_EXERCISE REQUIREMENTS_
Below are some records. How many of their lines contain the string "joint"? Give the number only.

_DATA IN THIS EXERCISE_
- - - -

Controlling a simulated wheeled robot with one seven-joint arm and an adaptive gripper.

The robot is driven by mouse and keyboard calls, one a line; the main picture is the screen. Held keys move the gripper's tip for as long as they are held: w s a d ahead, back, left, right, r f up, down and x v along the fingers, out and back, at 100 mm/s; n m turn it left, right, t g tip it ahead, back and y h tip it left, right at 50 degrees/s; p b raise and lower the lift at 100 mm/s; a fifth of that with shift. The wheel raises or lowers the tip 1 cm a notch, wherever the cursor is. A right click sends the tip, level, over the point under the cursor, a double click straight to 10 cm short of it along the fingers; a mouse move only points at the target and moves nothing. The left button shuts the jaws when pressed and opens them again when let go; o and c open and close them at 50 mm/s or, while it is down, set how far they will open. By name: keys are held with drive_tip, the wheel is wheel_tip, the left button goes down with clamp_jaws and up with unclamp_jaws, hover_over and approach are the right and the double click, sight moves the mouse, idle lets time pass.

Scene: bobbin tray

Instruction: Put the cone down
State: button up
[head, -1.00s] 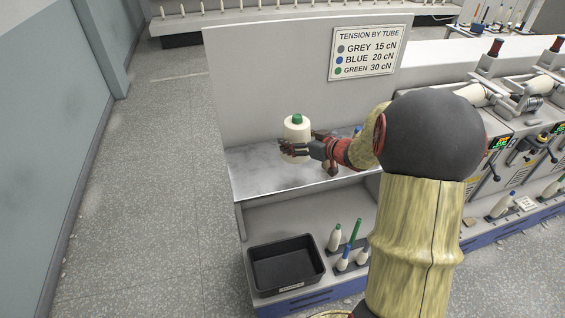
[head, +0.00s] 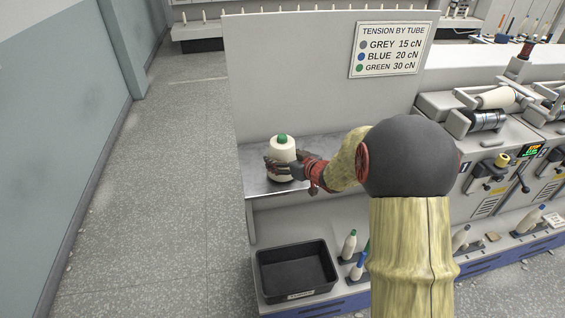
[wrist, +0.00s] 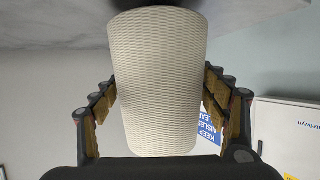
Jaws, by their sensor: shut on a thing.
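The cone (head: 282,147) is a cream yarn package with a green tube tip at its top. It stands upright at the metal shelf (head: 252,178); I cannot tell whether its base touches the surface. My gripper (head: 281,166) is shut around the cone's lower part, its fingers on either side. In the wrist view the cone (wrist: 157,80) fills the middle, its woven winding between the two fingers (wrist: 158,105). The cone's underside is hidden.
A black empty tray (head: 262,268) sits on the lower ledge, with small bobbins (head: 349,244) to its right. A tension sign (head: 392,50) hangs on the back panel. Winding machines (head: 490,130) stand at right. The shelf around the cone looks clear.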

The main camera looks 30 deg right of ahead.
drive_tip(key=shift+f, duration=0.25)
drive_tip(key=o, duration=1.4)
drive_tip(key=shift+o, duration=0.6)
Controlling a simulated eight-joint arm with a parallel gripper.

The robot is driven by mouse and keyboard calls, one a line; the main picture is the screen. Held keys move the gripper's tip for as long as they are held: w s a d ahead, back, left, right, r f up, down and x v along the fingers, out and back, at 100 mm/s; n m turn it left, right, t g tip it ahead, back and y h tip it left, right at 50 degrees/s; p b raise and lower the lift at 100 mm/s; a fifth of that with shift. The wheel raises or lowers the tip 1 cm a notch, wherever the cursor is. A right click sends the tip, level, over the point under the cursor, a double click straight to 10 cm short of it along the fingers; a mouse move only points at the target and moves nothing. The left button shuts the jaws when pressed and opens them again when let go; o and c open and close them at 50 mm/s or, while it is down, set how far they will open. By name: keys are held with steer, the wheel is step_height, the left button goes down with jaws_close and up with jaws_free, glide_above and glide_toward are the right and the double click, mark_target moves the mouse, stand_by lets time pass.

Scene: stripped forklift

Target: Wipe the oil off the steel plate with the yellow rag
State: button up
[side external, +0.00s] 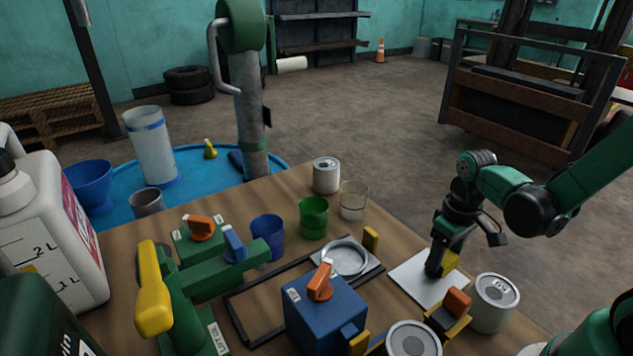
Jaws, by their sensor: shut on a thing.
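My gripper (437,270) points down over a pale square plate (412,279) on the right side of the wooden table. It is shut on a yellow piece, which looks like the yellow rag (450,262). The rag shows beside the fingers, low at the plate's surface; whether it touches the plate is hard to tell. The pale square appears to be the steel plate. I cannot make out any oil on it; the gripper and rag hide part of its right side.
A can (495,301) stands right of the plate, and an orange-and-yellow item (450,312) lies in front of it. A blue box (325,313) with an orange handle, a metal ring (346,257) and a small yellow block (371,239) are to the left. Cups and another can (326,175) stand behind.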

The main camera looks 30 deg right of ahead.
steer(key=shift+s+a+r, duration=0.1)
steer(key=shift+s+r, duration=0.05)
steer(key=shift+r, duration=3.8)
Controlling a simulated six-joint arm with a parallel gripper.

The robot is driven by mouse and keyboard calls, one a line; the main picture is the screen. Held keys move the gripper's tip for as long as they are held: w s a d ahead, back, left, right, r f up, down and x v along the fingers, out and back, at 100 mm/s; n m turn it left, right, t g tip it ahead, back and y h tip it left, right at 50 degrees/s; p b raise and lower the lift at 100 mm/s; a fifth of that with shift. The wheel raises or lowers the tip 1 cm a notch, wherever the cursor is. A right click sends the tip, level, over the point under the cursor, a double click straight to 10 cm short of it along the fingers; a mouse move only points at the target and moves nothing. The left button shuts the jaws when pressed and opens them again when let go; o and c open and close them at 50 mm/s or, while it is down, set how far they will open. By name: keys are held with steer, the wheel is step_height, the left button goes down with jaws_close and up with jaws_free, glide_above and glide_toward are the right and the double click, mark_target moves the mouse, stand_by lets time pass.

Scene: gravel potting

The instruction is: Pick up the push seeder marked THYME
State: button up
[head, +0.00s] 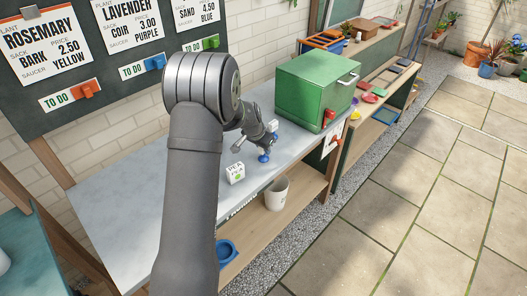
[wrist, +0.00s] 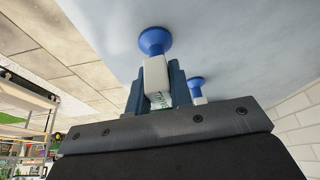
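A push seeder with a white body and a round blue foot (wrist: 155,42) is between the fingers of my gripper (wrist: 156,92) in the wrist view. Its label is partly hidden; a few green letters show and seem to begin THYM. Both fingers lie close against the white body, and my gripper looks shut on it. In the head view my gripper (head: 257,146) is low over the grey bench, with the seeder's blue foot (head: 264,158) below it. A second blue-and-white seeder (wrist: 197,86) stands behind, apart from my gripper; it also shows in the head view (head: 273,126).
A green box (head: 315,90) with a handle stands to the right. A white pot (head: 277,193) and a blue container (head: 227,252) are on the shelf below.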

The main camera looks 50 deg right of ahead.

- - - -

_EXERCISE RESPONSE_
3